Research: It’s not magic, alas.

A few comments and questions I’ve had over the years made me think that some comments on /how/ I approach research might be valuable. I’m discussing research in an SCA context, and I am by no means an expert. These rabbit holes have many paths, and how my brain jumps from info to info might not be how your brain works. Comments and suggestions are very welcome here, and if you are coming up with interesting information.. keep going on what you’re doing! Also, research is a topic without a lot of visuals and a lot of words. I promise a cute cat photo at the end.

A few comments and caveats to start with. I have the amazing luxury of having an academic library at my fingertips. It doesn’t have everything by any stretch, no one library has everything, but I have a great many scientific journals in easy online access. I know I’m lucky. If you graduated from a university, you may still have alumni access to some degree. I can only speak to University of Guelph, but alumni here have some access still. Otherwise, make some friends. 🙂

The other main point I want to make is the reality that google coughs up all sorts of crap, most of it irrelevant, or non-helpful. (looking at you, pintrest). There’s no magic to making it just give you relevant information. There’s no secret search engine that only gives you the good stuff. (If you’ve found it, please let me know. Also, I think you’ve met an AI.) The vast majority of research is stubbornly clicking links and digging through complete irrelevancies until you find something useful. This is not you being bad at google, it’s like that for everyone.
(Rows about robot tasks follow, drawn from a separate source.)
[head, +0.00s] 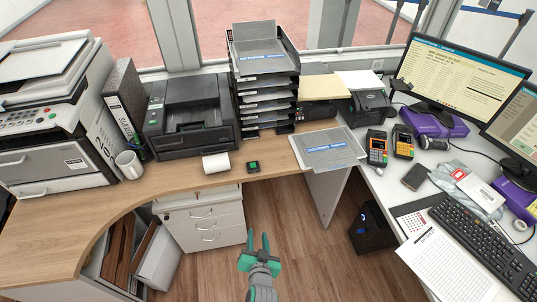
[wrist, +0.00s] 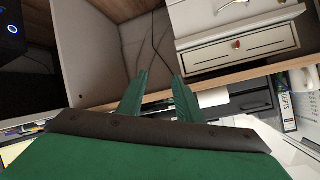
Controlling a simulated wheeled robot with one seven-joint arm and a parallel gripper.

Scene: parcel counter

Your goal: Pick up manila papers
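The manila papers (head: 323,87) lie flat at the back of the desk, on top of a black device, between the paper tray stack and a small black printer. My gripper (head: 258,240) is in front of the desk, over the floor gap, well apart from the papers. Its green fingers are apart with nothing between them. The fingers also show in the wrist view (wrist: 158,95), spread and empty.
The tray stack (head: 265,90) stands left of the papers, and the small printer (head: 369,107) right. A grey customs folder (head: 328,150) overhangs the desk's front edge before them. A white drawer cabinet (head: 203,222) and a black computer tower (head: 372,228) stand below. Bare wood lies front left (head: 90,205).

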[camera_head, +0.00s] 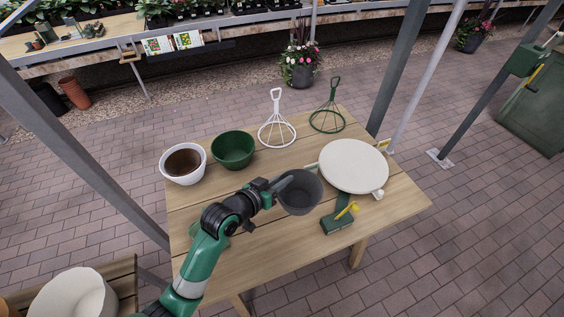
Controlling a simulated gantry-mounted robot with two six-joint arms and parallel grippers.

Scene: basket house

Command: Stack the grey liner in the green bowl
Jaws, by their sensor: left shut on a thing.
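The grey liner (300,196) is a dark grey, round, open cup at the middle right of the wooden table. My left gripper (284,184) reaches it from the left and is shut on its left rim. I cannot tell whether the liner is lifted or rests on the table. The green bowl (233,150) stands upright at the back left of the table, apart from the liner, and looks empty inside. My right gripper is out of view.
A white pot (196,154) with brown content stands left of the bowl. White (277,128) and green (327,119) wire stands are behind. A round cream disc (353,166) and a green box with a yellow part (339,219) lie right. The front table area is clear.

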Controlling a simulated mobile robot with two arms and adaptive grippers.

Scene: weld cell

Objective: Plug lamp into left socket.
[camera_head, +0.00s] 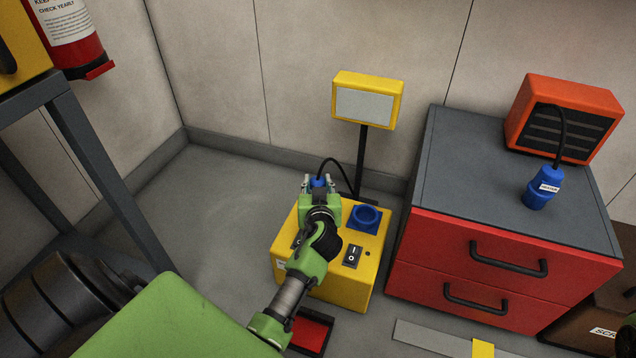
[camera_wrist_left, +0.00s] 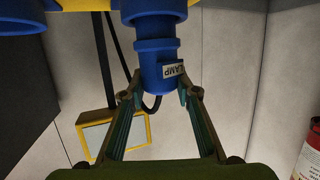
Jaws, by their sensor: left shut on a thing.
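The blue lamp plug (camera_wrist_left: 158,72), labelled LAMP, is between the fingers of my left gripper (camera_head: 319,184), which is shut on it. In the wrist view the left gripper (camera_wrist_left: 160,92) grips the plug's cable end. The plug's front end meets the wider blue left socket (camera_wrist_left: 153,8); how deep it sits I cannot tell. In the head view my gripper and arm hide the left socket on the yellow socket box (camera_head: 345,290). The empty right socket (camera_head: 366,216) is beside it. The lamp (camera_head: 366,103), a yellow-framed panel on a post, stands behind. My right gripper is out of view.
A red cabinet (camera_head: 480,265) stands right of the box, with an orange heater (camera_head: 565,115) and its blue plug (camera_head: 543,188) on top. A switch (camera_head: 352,257) is on the box. A dark metal frame (camera_head: 100,150) and fire extinguisher (camera_head: 75,35) are at the left.

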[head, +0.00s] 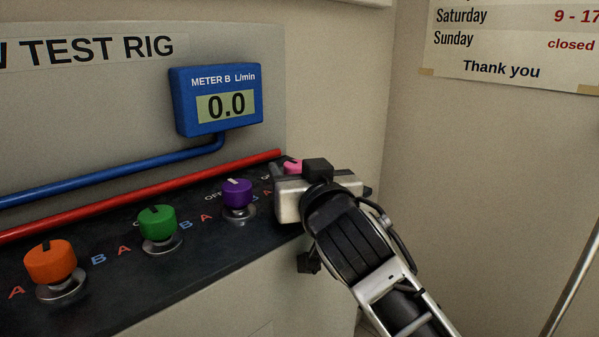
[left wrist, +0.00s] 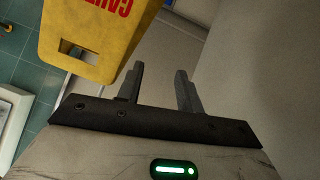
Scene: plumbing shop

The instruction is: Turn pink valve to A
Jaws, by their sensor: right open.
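The pink valve (head: 292,166) is at the right end of the dark valve panel in the head view. Only a bit of its knob shows; my right gripper (head: 279,180) is in front of it and hides the rest, including most of its labels. The right gripper is open with its fingers at the knob; I cannot tell whether they touch it. My left gripper (left wrist: 158,84) shows only in the left wrist view, open and empty, its two fingers apart.
Purple (head: 237,193), green (head: 157,223) and orange (head: 50,262) valves stand in a row to the left. A red pipe (head: 140,198) runs behind them. Meter B (head: 217,100) reads 0.0. A yellow caution sign (left wrist: 90,35) is near my left gripper.

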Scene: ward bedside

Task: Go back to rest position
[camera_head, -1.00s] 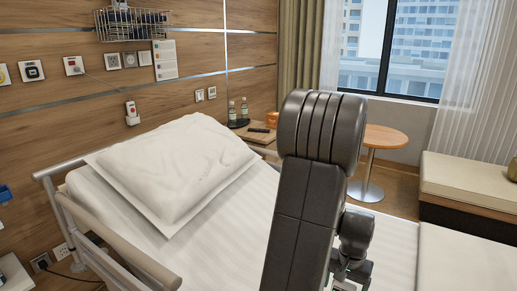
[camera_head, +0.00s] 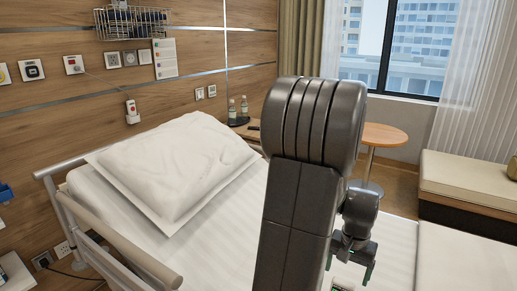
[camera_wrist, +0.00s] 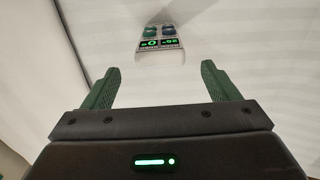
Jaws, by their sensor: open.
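My gripper (camera_head: 350,272) shows low in the head view, just right of my large dark arm link, over the white bed (camera_head: 395,240). In the wrist view its two green fingers (camera_wrist: 160,70) are spread apart with nothing between them. Beyond the fingertips lies a white handheld device (camera_wrist: 160,52) with a dark, green-lit display and coloured buttons, on a white surface. It is apart from the fingers.
A white pillow (camera_head: 175,165) lies on the bed beside a side rail (camera_head: 120,240). A round wooden table (camera_head: 383,135) and a cushioned bench (camera_head: 470,180) stand at the right. A wire basket (camera_head: 130,22) hangs on the wall.

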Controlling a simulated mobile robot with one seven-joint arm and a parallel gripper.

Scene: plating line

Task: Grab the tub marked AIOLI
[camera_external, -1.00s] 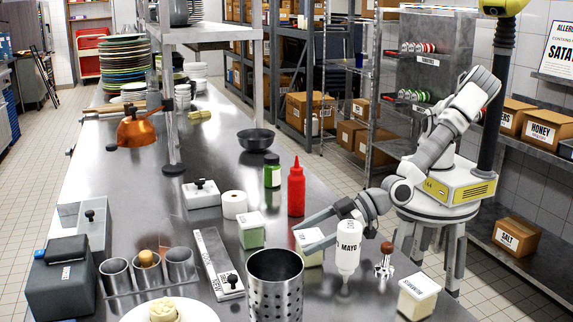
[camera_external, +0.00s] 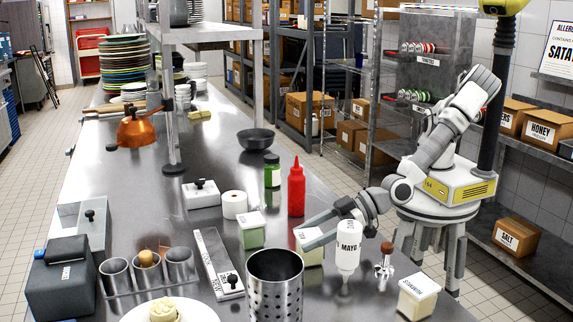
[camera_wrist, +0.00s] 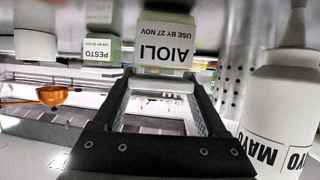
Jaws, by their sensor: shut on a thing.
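The AIOLI tub (camera_external: 313,257) is a small pale tub with a white label, standing on the steel counter and partly hidden by my fingers in the external view. In the wrist view the AIOLI tub (camera_wrist: 165,52) shows upside down, its label facing the camera, between my fingertips. My gripper (camera_external: 312,232) reaches in from the right and is shut on the tub; in the wrist view my gripper (camera_wrist: 164,78) has a finger at each side of it.
The white MAYO bottle (camera_external: 348,250) stands close beside my gripper, also at the right of the wrist view. The PESTO tub (camera_external: 252,234) is left of the AIOLI tub. A red bottle (camera_external: 296,190) stands behind, a perforated steel cylinder (camera_external: 275,290) in front.

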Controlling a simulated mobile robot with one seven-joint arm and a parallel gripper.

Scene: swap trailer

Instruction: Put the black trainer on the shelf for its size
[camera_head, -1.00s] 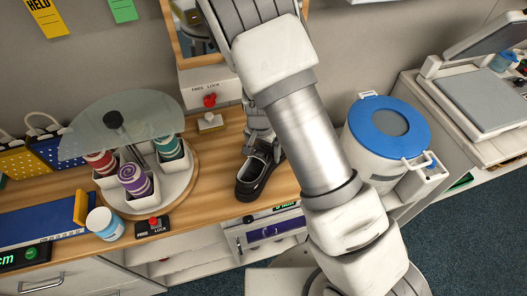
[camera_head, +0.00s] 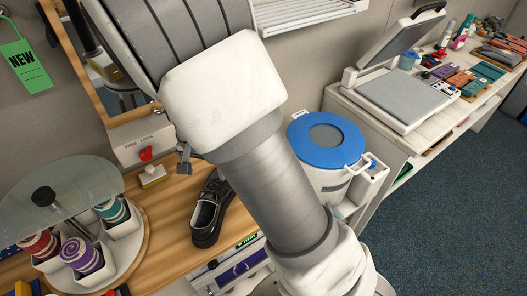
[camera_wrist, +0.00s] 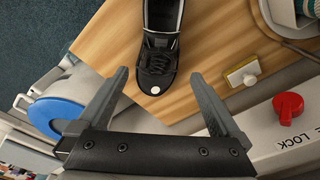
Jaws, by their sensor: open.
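The black trainer (camera_head: 210,210) stands upright on the wooden counter, with its white lining showing in the head view. In the wrist view the trainer (camera_wrist: 158,50) lies between and beyond my open fingers, its top end cut off by the frame edge. My gripper (camera_wrist: 155,95) is open and empty, with both fingers apart from the trainer. In the head view one finger of my gripper (camera_head: 184,158) shows beside the arm, behind the trainer; the rest is hidden by the arm. No size shelf can be made out with certainty.
A mirror with a red-knobbed lock box (camera_head: 146,154) stands behind the counter (camera_head: 172,200). A carousel (camera_head: 75,215) with rolled goods is at left. A white bin with a blue lid (camera_head: 325,138) and a hinged press (camera_head: 398,90) are at right. Compartments lie under the counter's front.

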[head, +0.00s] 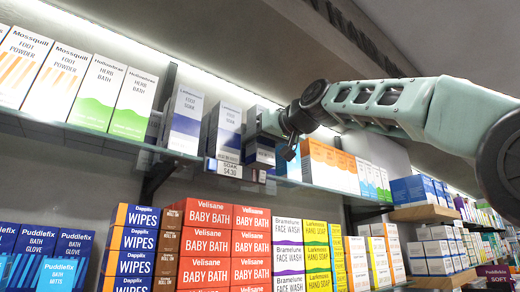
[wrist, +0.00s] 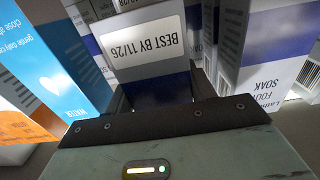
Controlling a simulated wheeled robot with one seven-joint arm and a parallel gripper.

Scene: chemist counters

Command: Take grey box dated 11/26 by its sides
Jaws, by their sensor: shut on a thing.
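The grey box dated 11/26 shows in the wrist view (wrist: 130,62), its pale end carrying a "BEST BY 11/26" label above a dark blue band. In the head view it is the foot soak box (head: 258,152) on the upper shelf, partly hidden by my gripper (head: 275,128). In the wrist view my gripper (wrist: 160,98) has dark fingers on both sides of the box, and it is shut on it. The lower part of the box is hidden behind the gripper's body. I cannot tell whether the box touches the shelf.
Similar foot soak boxes (head: 183,120) (head: 225,132) stand to its left, one close by in the wrist view (wrist: 262,65). Orange-and-white boxes (head: 325,165) stand to its right. A price tag (head: 229,170) hangs on the shelf edge.

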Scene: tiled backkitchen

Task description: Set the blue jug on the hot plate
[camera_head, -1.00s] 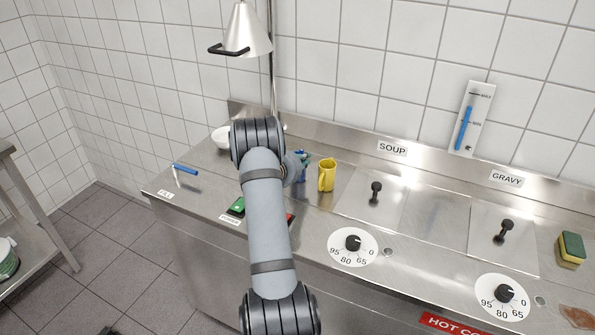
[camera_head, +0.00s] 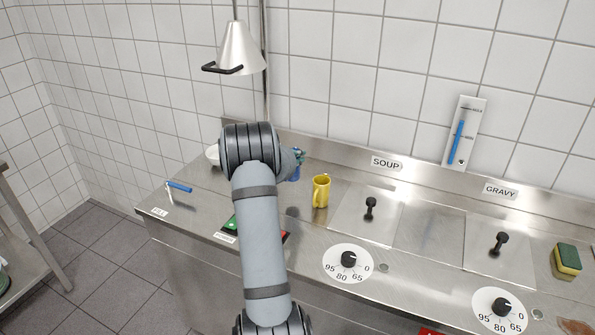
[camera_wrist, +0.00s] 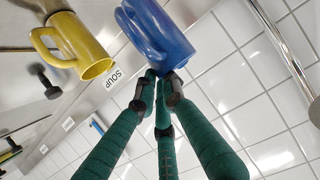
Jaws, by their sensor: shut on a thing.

Basic research starts with throwing what seems like a likely search term at google. (Say ‘medieval sheep breeds’ or ‘medieval weave sizing’). You then get back a whole list of stuff. Some of it is relevant. Sometimes you hit a jackpot, and most of it is relevant. (Medieval sheep breeds gives plenty of relevant links). Usually you get a pile of dreck that you have to go digging into. This is the point where wikipedia is actually sometimes useful, stop by for alternative terms, and their reference list. When I searched for Medieval weave sizing, what I got back shows me that what I mean (the sizing that is effectively goop to coat your warp to tame fuzzies and make it stronger) is not that I get from that search term. Google thinks I mean either the size of cloth, or the size of threads within. Both interesting, but not what I was looking for! Sometimes, that results in a moment (or day, or weeks) down new rabbit holes of ‘ooh, thread sizes? Awesome. I should make a note of these places for when I’m looking for thread size’. That’s when you save links, however works for you. (Gdocs, reference manager (I use Zotero), post it notes, write it on the walls, you do you.) Then, you try a new search term, because that clearly didn’t work. Try again! ‘Medieval warp sizing’ Voila! Now we’ve got some weavers discussing sizing for their warps.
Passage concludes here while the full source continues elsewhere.